▶ Problem description
Take every line from the listing below that includes "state" and copy it.

▶ Data section
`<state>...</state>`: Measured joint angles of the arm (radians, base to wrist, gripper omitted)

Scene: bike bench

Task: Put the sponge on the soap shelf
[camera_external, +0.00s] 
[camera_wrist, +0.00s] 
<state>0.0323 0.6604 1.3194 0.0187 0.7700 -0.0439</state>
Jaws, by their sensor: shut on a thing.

▶ The completed task
`<state>...</state>`: Measured joint angles of the arm (radians, base to wrist, gripper omitted)
<state>0.0323 0.6604 1.3194 0.0187 0.7700 -0.0439</state>

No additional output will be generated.